We are studying the unfamiliar text in class for the level 3 exam.
Compare and contrast the attitude to departure and arrival presented in each text. Give details from the texts to support your answer.
The text “Limestone” by Fiona Farrell displays contrasting ideas on Clare’s departure from Europe and arrival to their home town in NZ. Clare (the POV Character) seemed to have loved Europe as even when she is leaving she is describing the beauties of the mountains and rivers as well as the forests and hills “a pristine place of forested hills and snow-topped mountains through which wind the rivers that are named for the old goddesses – Rhine and Danube and Volga – legendary and beautiful from 30,0000 feet, shorn of their clutter of rusted cargo boats and effluents and chemical spills and millennia of quarrelsome human history.” The author does this to create imagery of what Europe meant to Clare, however, when Clare is thinking of home the mood shifts a little “She has a sudden longing for home: that dream of primaeval beaches scattered with driftwood, and dark forests, and plains burned to a tawny hide in late summer.
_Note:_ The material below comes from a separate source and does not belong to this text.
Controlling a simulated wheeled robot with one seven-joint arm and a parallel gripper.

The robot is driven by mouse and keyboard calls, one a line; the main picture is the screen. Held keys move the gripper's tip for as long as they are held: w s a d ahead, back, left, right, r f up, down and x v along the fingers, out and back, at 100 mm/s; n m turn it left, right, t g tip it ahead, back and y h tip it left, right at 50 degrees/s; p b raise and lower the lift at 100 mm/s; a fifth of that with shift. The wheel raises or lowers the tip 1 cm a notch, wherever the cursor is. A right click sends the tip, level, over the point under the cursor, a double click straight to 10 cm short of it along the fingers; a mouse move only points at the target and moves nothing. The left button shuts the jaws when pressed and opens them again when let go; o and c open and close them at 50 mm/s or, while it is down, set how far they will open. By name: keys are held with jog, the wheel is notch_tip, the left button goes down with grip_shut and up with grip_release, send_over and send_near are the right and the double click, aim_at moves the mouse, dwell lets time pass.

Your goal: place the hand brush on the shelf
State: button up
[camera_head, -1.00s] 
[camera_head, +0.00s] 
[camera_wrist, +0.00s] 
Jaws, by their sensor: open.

That dream she knows to be corrupted by reality: the beach is already threatened with subdivision and the trees with clear-felling, and the tawny plains are bordered by the dry beds of intricate vanished trees.” It seems that Clare has a sour feeling about her home where she doesn’t see the beauty in the beaches or the dry beds and even claims that the “dream of primaeval beaches… is corrupt by reality” However, later on, she acknowledges that perfection isn’t something that can be achieved and the line “we are all just trying for happiness” seems to humble her a little. “she was born on, that funny little semicolon where all the big continental statements finally stutter to silence.” By the end of the poem, Clare doesn’t seem to have a longing for a better place anymore but instead is content with what she is given.